Trois ans plus tard, on est en 2001 Ă  Paris... JournĂ©e finie. PortiĂšre, contact, radio !? Choc, incomprĂ©hension de ce qui se passe vraiment lĂ -bas ? Les commentaires se rĂ©pĂštent, avions, tours, flammes, cris, fumĂ©es, courses dans les rues grises de poussiĂšres et ça recommence sans moment de rĂ©pit. J’arrive sonnĂ©, j’allume la tĂ©lĂ©, les images sont confuses et tournent en boucle. Aujourd’hui, on est habituĂ©s Ă  ce format apocalyptique exponentiel mais en 2001 c’était nouveau et d’autant plus effrayant et dĂ©stabilisant. Ce mardi, j’ai zappĂ© mes fractionnĂ©s. Assis immobile devant l’écran Ă  regarder des avions traverser des tours. Encore et encore.

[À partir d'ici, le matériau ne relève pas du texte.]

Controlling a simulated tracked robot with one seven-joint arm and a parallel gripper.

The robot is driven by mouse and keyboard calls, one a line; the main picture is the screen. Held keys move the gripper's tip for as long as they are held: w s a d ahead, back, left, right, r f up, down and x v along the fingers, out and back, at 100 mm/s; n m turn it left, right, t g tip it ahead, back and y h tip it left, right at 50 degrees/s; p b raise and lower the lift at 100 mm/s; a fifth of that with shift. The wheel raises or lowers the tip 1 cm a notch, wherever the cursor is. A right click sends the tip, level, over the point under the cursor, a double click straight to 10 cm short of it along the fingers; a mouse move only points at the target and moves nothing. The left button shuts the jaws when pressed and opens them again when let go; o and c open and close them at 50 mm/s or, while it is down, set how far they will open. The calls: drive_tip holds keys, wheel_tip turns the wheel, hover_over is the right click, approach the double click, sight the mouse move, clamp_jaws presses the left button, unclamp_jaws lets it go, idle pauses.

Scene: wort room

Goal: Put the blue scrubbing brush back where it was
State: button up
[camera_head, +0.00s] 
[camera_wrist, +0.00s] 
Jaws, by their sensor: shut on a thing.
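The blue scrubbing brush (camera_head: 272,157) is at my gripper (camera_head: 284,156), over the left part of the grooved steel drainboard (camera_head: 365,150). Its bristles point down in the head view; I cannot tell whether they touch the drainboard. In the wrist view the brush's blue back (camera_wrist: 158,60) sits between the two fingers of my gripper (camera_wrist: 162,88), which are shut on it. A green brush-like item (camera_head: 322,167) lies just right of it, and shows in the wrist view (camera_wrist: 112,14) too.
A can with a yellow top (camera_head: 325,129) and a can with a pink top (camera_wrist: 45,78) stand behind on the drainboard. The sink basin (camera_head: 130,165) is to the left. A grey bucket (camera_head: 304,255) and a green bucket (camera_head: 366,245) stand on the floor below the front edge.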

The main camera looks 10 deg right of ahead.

Une semaine hors de tout, anesthésié comme le reste du monde. Et puis les choses se posent, une double colonne de fumée montant à la verticale au milieu des buildings. La vie reprend avec une boule au ventre, une sensation de guerre à venir, mondialisée


Et l’entrainement avec... sans sĂ©rĂ©nitĂ©, tendu... et dans la double incertitude du maintien ou non du Marathon et si oui, est-il raisonnable d’y aller ?

Notre projet c’est entre amis et en famille. Ma femme va courir, notre fille nous accompagne. Je cours, j’y pense, je conduis, j’y pense, je mange, je lis, je me rĂ©veille, j’y pense. J’allume la tĂ©lĂ© pour un peu d’évasion, perdu !! New-York, attentats, terrorisme, danger permanent, niveau d’alerte supra maximal !

Et puis nous sommes en contact avec l’amicale des coureurs de fonds (les amateurs de contrepĂšteries apprĂ©cieront). Au final le verdict tombe. Les New-Yorkais choisissent de rĂ©sister Ă  tout ça, le marathon a lieu. Longues discussions au sein du groupe. Quel choix. On y va, on n’y va pas ? Les tĂ©moignages des habitants sont impressionnants de volontĂ©, d’envie de recevoir le monde Ă  leur cĂŽtĂ©, de nous accueillir avec fiertĂ©. Si cela n’est pas LE sport alors qu’est-ce ? On y va !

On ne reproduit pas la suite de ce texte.